#### Brief
State how many lines contain "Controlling", and write nothing except that count.

#### Dataset records
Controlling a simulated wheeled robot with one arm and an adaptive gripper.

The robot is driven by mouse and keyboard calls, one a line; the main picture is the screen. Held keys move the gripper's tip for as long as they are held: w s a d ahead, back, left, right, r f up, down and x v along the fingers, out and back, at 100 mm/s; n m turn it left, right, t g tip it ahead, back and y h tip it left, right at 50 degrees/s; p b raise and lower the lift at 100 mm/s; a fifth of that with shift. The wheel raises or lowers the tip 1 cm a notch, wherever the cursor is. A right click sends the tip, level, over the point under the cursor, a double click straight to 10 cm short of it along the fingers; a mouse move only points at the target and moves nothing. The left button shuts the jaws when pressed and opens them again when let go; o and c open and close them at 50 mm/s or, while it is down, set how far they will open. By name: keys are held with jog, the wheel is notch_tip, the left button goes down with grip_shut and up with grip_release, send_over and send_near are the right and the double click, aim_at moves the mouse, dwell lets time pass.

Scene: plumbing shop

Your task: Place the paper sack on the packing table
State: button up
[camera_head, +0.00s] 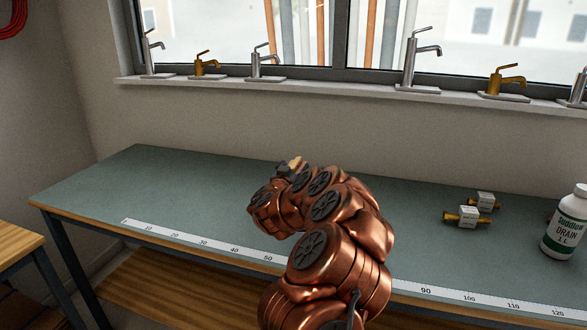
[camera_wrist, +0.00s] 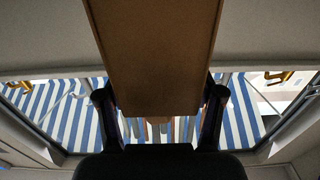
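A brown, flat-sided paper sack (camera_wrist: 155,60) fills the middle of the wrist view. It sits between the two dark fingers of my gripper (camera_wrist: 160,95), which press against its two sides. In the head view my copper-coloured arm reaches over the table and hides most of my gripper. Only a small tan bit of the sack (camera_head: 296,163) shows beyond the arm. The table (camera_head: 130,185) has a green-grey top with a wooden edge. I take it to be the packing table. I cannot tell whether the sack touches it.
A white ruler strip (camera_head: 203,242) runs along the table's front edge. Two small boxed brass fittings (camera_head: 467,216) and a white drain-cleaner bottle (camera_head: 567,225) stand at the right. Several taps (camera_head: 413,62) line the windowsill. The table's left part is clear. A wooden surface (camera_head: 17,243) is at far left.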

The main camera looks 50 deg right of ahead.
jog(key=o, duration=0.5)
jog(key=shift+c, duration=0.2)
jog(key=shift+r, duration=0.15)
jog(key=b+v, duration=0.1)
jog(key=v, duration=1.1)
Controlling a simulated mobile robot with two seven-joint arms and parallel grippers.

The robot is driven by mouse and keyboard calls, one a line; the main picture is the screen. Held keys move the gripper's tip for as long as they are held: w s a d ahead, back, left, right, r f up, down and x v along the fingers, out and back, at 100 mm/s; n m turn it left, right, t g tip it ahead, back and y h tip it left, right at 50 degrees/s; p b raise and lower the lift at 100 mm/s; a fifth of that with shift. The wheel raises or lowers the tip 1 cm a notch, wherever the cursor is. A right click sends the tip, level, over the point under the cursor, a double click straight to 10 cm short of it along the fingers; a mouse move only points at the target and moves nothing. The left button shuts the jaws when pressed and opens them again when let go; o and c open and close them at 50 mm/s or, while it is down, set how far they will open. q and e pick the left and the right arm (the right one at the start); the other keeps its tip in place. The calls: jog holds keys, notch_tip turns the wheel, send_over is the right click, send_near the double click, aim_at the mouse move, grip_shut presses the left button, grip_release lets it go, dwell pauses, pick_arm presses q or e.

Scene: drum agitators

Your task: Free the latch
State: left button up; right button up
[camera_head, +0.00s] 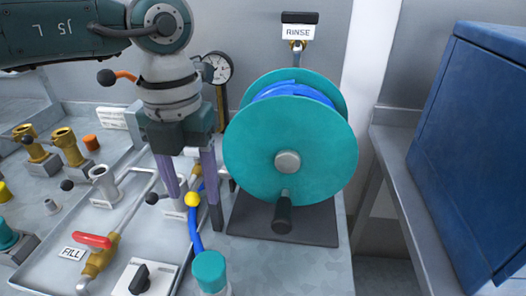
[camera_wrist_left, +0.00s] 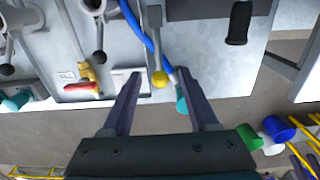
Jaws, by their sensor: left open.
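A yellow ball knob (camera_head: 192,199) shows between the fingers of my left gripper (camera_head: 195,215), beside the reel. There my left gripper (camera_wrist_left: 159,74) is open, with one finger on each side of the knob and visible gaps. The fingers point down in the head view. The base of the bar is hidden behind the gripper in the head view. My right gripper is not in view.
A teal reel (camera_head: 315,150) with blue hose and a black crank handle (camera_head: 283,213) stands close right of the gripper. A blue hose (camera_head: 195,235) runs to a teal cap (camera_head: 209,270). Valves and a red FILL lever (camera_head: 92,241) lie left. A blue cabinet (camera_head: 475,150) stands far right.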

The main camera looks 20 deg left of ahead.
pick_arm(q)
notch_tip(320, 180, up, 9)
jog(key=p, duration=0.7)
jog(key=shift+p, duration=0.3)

#### Task solution
2